From 1979 to 1999, he was married to Elaine Fyffe, with whom he has a daughter, Lucy. In 1994, he married Amineh Abu-Zayyad as a second wife in a Muslim ceremony (later after his divorce from his first wife, he and Abu-Zayyad also undertook a civil ceremony); Zayyad filed for divorce in 2005. In 2005, Galloway married as his third wife Rima Husseini, a Lebanese woman and former researcher, also in a Muslim ceremony. She gave birth to their first son, Zein in May 2007.

Galloway was raised as a Roman Catholic. He turned away from the Church as a young man, but returned in his mid-20s after a trip to Beirut in 1977, becoming a passionate supporter of Palestine stating "barely a week after my return I made a pledge to devote the rest of my life to the Palestinian and Arab cause". By his own account he decided, at the age of 18, never to drink alcohol. He disapproves of it and describes it as having a "very deleterious effect on people".

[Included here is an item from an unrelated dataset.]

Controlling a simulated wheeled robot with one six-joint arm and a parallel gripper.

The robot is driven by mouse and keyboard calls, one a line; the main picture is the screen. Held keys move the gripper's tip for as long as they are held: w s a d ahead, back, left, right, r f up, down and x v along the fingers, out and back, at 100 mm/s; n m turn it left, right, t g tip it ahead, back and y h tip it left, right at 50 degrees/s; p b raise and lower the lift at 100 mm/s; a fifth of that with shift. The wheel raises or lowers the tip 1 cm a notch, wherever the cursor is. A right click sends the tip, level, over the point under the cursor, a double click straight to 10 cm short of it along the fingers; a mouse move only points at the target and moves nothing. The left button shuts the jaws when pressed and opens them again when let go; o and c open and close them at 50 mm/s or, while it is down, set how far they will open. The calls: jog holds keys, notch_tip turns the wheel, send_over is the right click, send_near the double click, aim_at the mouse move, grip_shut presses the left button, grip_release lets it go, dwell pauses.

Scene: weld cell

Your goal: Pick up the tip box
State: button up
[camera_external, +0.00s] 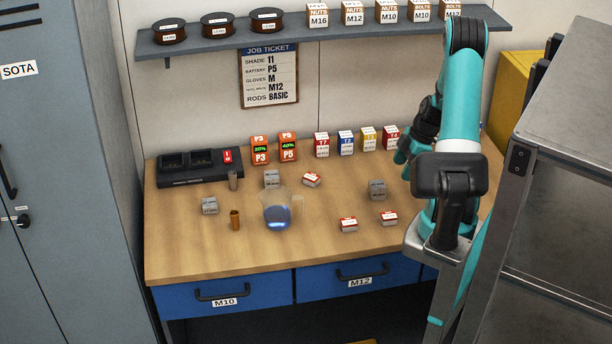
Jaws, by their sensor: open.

Galloway is a lifelong supporter of Celtic Football Club.

 

Labour Party organiser

Galloway joined the Labour Party at 13 years old and, within five years, was secretary of the Dundee West constituency party. His enthusiasm led him to become Vice-Chairman of the Labour Party in the City of Dundee and a member of the Scottish Executive Committee in 1975. On 5 May 1977, he contested his first election campaign in the Scottish district elections, but failed to hold the safe Labour seat at Gillburn, Dundee. He was defeated by the Independent candidate Bunty Turley, who was a trade unionist running on the campaign slogan "Enough is enough" after allegations were made about Galloway's personal and financial behaviour. Galloway became the secretary organiser of Dundee Labour Party—the youngest ever Scottish chairman—in March 1981 at 26 years old.

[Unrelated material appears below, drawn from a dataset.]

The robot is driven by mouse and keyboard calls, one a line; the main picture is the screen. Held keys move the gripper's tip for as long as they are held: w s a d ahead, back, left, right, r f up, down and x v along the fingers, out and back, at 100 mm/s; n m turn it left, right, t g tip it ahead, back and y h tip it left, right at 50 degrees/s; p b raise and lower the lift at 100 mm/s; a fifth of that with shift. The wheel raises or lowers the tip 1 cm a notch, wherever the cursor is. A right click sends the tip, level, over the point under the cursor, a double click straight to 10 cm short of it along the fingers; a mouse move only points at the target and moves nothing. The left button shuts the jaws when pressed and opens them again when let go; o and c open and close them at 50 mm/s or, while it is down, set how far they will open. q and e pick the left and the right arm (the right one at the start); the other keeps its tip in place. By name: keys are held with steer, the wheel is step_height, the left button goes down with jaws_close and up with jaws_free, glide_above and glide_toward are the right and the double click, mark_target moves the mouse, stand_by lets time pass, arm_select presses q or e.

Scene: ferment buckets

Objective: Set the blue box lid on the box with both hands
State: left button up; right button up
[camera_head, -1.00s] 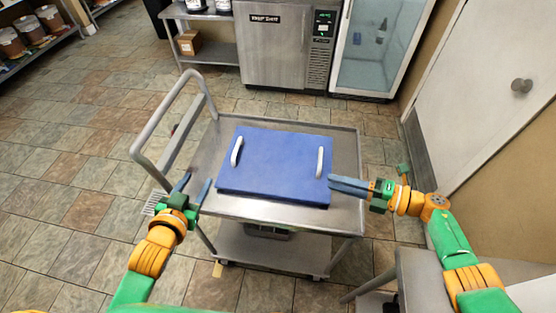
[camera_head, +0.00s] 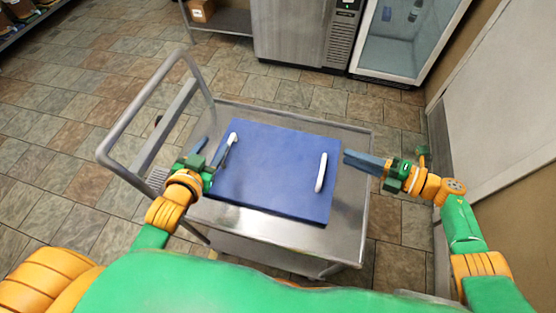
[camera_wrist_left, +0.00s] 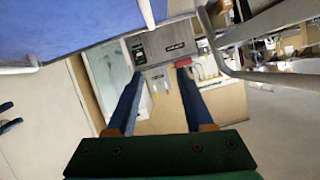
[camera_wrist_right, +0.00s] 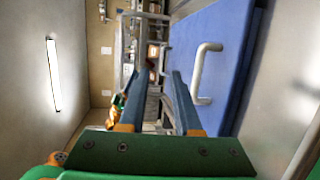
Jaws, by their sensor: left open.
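The blue lid (camera_head: 275,175) lies flat on the metal cart (camera_head: 350,215). It has a white left handle (camera_head: 229,148) and a white right handle (camera_head: 321,172). My right gripper (camera_head: 347,156) appears open and empty, just right of the lid and apart from the right handle. The right wrist view shows the lid (camera_wrist_right: 222,45) and handle (camera_wrist_right: 200,76) right of its fingers.
The cart's push bar (camera_head: 148,105) rises on the left, near my left arm. A steel appliance (camera_head: 305,35) and a glass-door cabinet (camera_head: 410,40) stand behind. A wall and door lie to the right. Tiled floor is free on the left.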

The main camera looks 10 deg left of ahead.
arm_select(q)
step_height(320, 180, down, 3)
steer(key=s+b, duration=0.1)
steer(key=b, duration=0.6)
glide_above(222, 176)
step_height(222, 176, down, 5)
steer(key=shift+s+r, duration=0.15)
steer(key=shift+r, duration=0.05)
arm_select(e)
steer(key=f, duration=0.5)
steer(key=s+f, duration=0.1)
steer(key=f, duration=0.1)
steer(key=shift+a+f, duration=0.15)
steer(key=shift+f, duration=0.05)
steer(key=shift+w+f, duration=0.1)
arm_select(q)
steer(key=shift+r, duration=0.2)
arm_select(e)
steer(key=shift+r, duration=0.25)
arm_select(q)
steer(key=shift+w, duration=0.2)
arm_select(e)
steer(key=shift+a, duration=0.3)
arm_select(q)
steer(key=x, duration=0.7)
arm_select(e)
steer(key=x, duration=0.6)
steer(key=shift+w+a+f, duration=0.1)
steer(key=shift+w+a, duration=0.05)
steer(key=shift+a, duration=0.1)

His support for the Palestinian cause began in 1974 when he met a Palestinian activist in Dundee; he supported the actions of Dundee City Council which flew the Palestinian flag inside the City Chambers. He was involved in the twinning of Dundee with Nablus in 1980, although he did not take part in the visit of Lord Provost Gowans, Ernie Ross MP and three City Councillors to Nablus and Kuwait in April 1981.

In 1981, Galloway wrote an article in Scottish Marxist supporting Communist Party affiliation with the Labour Party. In response, Denis Healey, Deputy Leader of the Labour Party, tried and failed to remove Galloway from the list of Prospective Parliamentary Candidates. Galloway successfully argued that this was his own personal viewpoint, not that of the Labour Party. Healey lost his motion by 13 votes to 5. He once quipped that, in order to overcome a £1.5 million deficit which had arisen in the city budget, he, Ernie Ross and leading Councillors should be placed in the stocks in the city square: "we would allow people to throw buckets of water over us at 20p a time."

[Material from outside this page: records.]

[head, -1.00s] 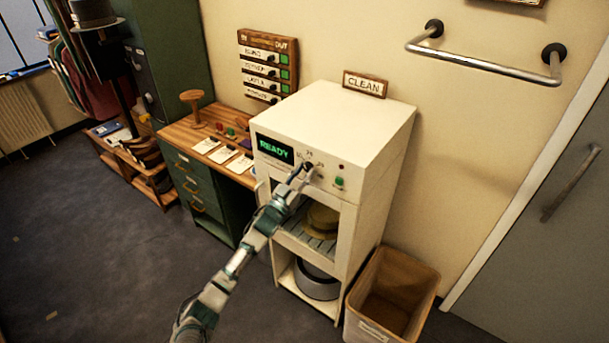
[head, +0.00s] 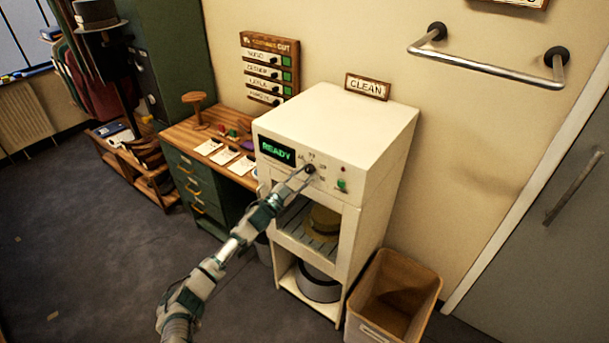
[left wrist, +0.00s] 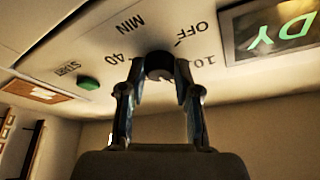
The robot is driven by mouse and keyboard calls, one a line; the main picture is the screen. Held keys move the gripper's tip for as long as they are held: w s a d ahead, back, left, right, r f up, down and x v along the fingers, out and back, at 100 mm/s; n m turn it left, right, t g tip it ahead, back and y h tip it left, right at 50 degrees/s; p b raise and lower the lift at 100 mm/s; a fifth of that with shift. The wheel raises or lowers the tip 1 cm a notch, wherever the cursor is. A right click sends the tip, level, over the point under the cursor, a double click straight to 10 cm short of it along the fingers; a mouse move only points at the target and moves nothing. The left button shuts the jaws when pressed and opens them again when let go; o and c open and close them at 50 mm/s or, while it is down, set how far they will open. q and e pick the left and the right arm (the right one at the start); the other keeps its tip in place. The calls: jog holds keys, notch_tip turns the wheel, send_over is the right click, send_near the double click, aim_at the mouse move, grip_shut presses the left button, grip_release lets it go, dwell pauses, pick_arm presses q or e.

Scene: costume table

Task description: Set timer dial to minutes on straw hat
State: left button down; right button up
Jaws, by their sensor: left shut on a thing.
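The dark timer dial (head: 310,169) is on the front panel of the white cabinet (head: 360,125), right of the green READY display (head: 276,150). My left gripper (head: 304,174) reaches up to the dial and is shut on it. In the left wrist view the dial (left wrist: 159,65) sits between the fingertips (left wrist: 160,72), with the marks OFF, 10, 40 and MIN around it. Its exact setting is hard to read. The straw hat (head: 323,222) rests on the slatted shelf inside the open compartment below. My right gripper is not in view.
A green button (head: 341,185) is right of the dial. A grey round object (head: 317,285) stands on the lower shelf. A brown bin (head: 392,295) is at the cabinet's right. A wooden desk (head: 180,138) with cards stands left. The floor in front is open.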

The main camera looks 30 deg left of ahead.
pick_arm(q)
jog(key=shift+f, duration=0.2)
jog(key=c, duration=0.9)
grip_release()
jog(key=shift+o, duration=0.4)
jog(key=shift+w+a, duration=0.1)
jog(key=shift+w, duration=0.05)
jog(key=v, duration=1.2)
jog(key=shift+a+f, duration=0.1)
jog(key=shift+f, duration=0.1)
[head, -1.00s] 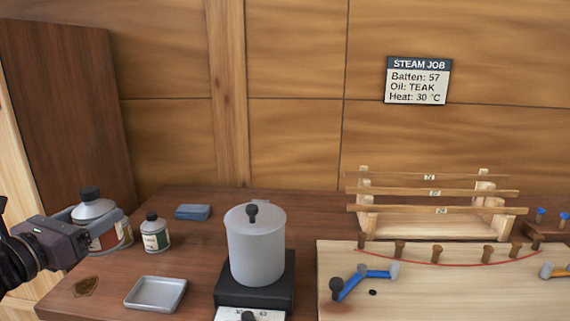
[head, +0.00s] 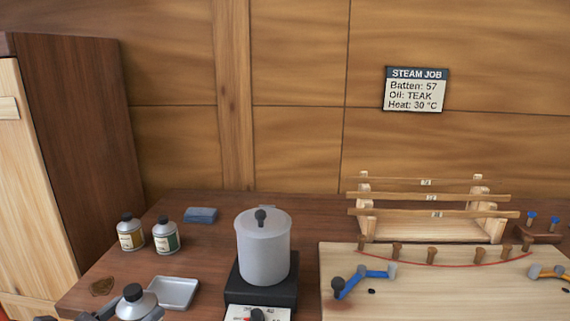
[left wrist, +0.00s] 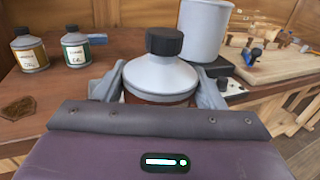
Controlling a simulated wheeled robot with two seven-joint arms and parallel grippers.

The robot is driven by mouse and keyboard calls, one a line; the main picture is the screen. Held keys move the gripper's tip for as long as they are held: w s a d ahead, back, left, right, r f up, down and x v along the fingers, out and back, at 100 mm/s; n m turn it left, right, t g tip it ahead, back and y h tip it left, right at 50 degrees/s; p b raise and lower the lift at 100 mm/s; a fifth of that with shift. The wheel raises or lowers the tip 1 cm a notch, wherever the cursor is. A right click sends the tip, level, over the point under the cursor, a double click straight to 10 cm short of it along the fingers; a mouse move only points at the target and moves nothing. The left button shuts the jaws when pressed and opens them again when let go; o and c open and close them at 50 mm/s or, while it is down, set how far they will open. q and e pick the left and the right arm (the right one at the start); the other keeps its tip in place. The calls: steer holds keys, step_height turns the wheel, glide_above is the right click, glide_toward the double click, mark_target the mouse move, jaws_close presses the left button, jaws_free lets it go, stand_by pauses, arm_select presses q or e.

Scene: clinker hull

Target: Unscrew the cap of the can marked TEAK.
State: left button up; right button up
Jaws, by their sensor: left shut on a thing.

Galloway stood for a place on the Labour Party National Executive Committee in 1986; in a large field of candidates he finished second from the bottom. At the 1986 Labour Party Conference, he made a strong attack on the Labour Party's Deputy Leader and Shadow Chancellor Roy Hattersley for not favouring exchange controls.

 

War On Want

From November 1983 to 1987, Galloway was General Secretary of War On Want, a British charity that campaigns against poverty worldwide. In this post he was much travelled, writing eye-witness accounts of the famine in Eritrea in 1985 which were published in The Sunday Times and The Spectator.

The Daily Mirror accused him of living luxuriously at the charity's expense. An independent auditor cleared him of misuse of funds, though he did repay £1,720 in contested expenses. He later reportedly won £155,000 from The Mirror in an unrelated libel lawsuit.

More than two years after Galloway stepped down to serve as a Labour MP, the UK Government investigated War on Want. It found accounting irregularities from 1985 to 1989, but little evidence that money was used for non-charitable purposes. Galloway had been General Secretary for the first three of those years. The commission said responsibility lay largely with auditors, and did not single out individuals for blame.

 

2010 election

On 10 August 2007, Galloway confirmed he would stand in newly created constituency of Poplar and Limehouse where the Labour Party had a notional majority of 3,942. The Labour candidate was the current Poplar and Canning Town MP Jim Fitzpatrick. Galloway said he had planned to stand down from Parliament at the next election, but was prompted to stay on and fight to win the neighbouring east London constituency after he felt he was unfairly suspended from Parliament for 18 days. In the election Galloway was defeated, coming third after the Labour and Conservative candidates. He received 8,460 votes.

 

2012 by-election

After the resignation of sitting Labour MP Marsha Singh due to ill health, Galloway returned to Parliament at the Bradford West by-election, 2012 in an unexpected landslide result, with Galloway calling it "the most sensational victory in British political history".

 

Political views

Galloway advocates greater spending on welfare benefits, and some nationalisation of large industries. Galloway is opposed to abortion, although he supports Respect's pro-choice stance. He opposes Scottish independence but supports the right of the people to vote on the matter via a referendum. He also supports the Campaign for Nuclear Disarmament. In the 2007 Scottish Parliament election, George Galloway supported Solidarity, despite not supporting all their policies, such as Scottish independence. Galloway has attracted most attention for his comments on foreign policy, taking a special interest in Libya, Pakistan, Iraq, and the Palestinian-Israeli conflict. According to the report Preventing terrorism, where next for Britain? from the counter-extremism think tank Quilliam, which receives private and public funding, Galloway is "Islamist backed". Inayat Bunglawala, chair of Muslims4Uk and a former MCB spokesperson, disagreed, saying: "This is just like someth. ng straight out of a Stasi manual. The advice from Quilliam is frankly appalling and incredibly self-serving."